In it, Leef points out federal labor law, including the National Labor Relations Act (NLRA), heavily favors union officials at the expense of workplace freedom and the individual rights of employees. Leef continues by pointing out the dangers to liberty the "Card Check" Forced Organizing schemes pose to workers’ rights:
The secret-ballot elections under the NLRA at least have the virtue of shielding individual workers from reprisals for going “the wrong way.” Union officials have found what they regard as a better method of determining whether a majority want their services. It’s called the “card check” system. If a majority of workers sign a card saying that they want a union to represent them, then that should suffice for the NLRB to declare the union to be the exclusive bargaining representative, without resort to an election. Naturally, it’s easier for union organizers to get signatures on cards — using tactics that can include misrepresentation and harassment — than to get workers to vote for them in an election after the airing of arguments for and against the union.
Under the NLRA, however, employers have the right to insist on a secret-ballot election no matter how many cards might be signed. The Employee Free Choice Act would take that away and require the NLRB to certify unions simply on the basis of signed cards.
Furthermore, the [so-called Employee Free Choice Act] EFCA would ratchet up the coercion regarding contract negotiations. The current law is bad enough in compelling “good faith” bargaining, but the proposed new law would allow government officials to arbitrate the terms of the initial union contract. That is to say, if management and the union can’t arrive at a mutually agreeable labor contract, the federal government will impose one. That additional dollop of federal coercion is said by supporters to be necessary to effectuate the workers’ “right to bargain.” In a free society, though, there is no “right to bargain” with people who don’t want to bargain with you, and a fortiori there is no right to have the government dictate the terms of that “bargaining.”

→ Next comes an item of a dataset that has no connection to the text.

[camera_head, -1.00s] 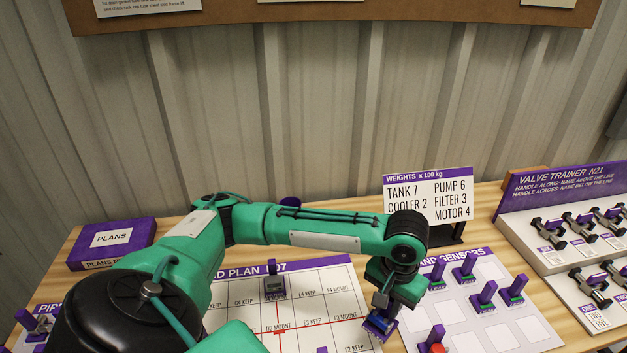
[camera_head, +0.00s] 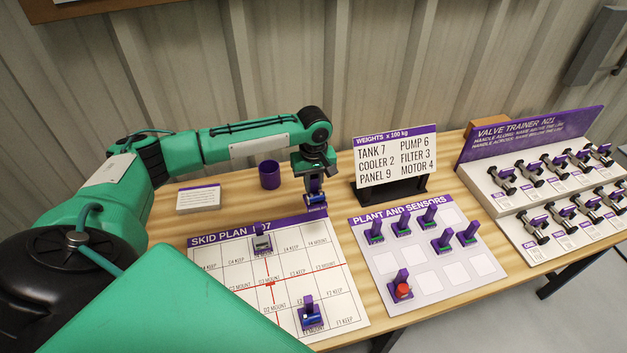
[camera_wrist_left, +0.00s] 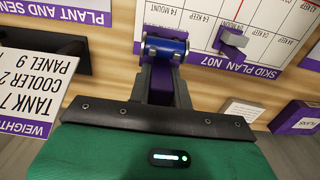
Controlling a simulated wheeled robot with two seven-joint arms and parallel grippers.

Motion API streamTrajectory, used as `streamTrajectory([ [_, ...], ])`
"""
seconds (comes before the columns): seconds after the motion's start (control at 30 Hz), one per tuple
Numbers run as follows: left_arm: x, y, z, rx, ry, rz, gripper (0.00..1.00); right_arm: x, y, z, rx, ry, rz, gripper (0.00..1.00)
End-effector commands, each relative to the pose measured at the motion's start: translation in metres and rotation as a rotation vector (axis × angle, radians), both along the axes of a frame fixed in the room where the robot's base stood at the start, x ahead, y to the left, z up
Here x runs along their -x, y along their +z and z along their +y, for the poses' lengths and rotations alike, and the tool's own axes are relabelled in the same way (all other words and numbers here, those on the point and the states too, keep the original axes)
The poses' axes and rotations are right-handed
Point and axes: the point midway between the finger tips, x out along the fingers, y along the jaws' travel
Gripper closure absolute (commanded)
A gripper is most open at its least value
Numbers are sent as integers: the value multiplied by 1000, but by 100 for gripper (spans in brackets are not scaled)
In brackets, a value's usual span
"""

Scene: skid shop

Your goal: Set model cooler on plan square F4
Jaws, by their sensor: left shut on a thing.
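My left gripper (camera_head: 315,180) is shut on a small model with a blue cylinder and a purple base (camera_head: 316,205). In the left wrist view the blue cylinder (camera_wrist_left: 165,47) shows at the fingertips. Its label cannot be read. In the head view it appears at the back right corner of the skid plan sheet (camera_head: 205,255), just behind square F4 (camera_head: 318,231). Whether it touches anything is not clear. Square F4 looks empty. My right gripper is not in view.
A grey-topped model (camera_head: 262,244) stands in the plan's back row, and another blue model (camera_head: 310,318) near its front. The weights sign (camera_head: 395,160) stands close right of my gripper; a purple cup (camera_head: 269,174) is at its left. The sensors sheet (camera_head: 440,292) holds several models.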

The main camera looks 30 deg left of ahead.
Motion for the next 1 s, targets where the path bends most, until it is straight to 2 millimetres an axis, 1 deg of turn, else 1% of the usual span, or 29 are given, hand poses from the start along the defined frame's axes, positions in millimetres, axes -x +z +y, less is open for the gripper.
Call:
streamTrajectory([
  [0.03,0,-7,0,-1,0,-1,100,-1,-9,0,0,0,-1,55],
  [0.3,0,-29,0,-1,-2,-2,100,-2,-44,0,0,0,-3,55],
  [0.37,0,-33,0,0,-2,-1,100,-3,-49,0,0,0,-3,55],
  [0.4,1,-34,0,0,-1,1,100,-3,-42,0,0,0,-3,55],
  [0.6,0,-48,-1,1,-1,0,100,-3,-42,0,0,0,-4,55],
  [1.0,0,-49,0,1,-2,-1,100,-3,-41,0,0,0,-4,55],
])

Union officials were licking their chops at the prospect of using the EFCA to dragoon thousands of new workers into their ranks, but the bill has died in Congress. It will be resurrected in the future and we will again hear supporters making claims of why we need its new coercive features. We will also hear opponents arguing that we should stick with the good old status quo. What I think we really need is a discussion about the proper approach to labor law in a free society.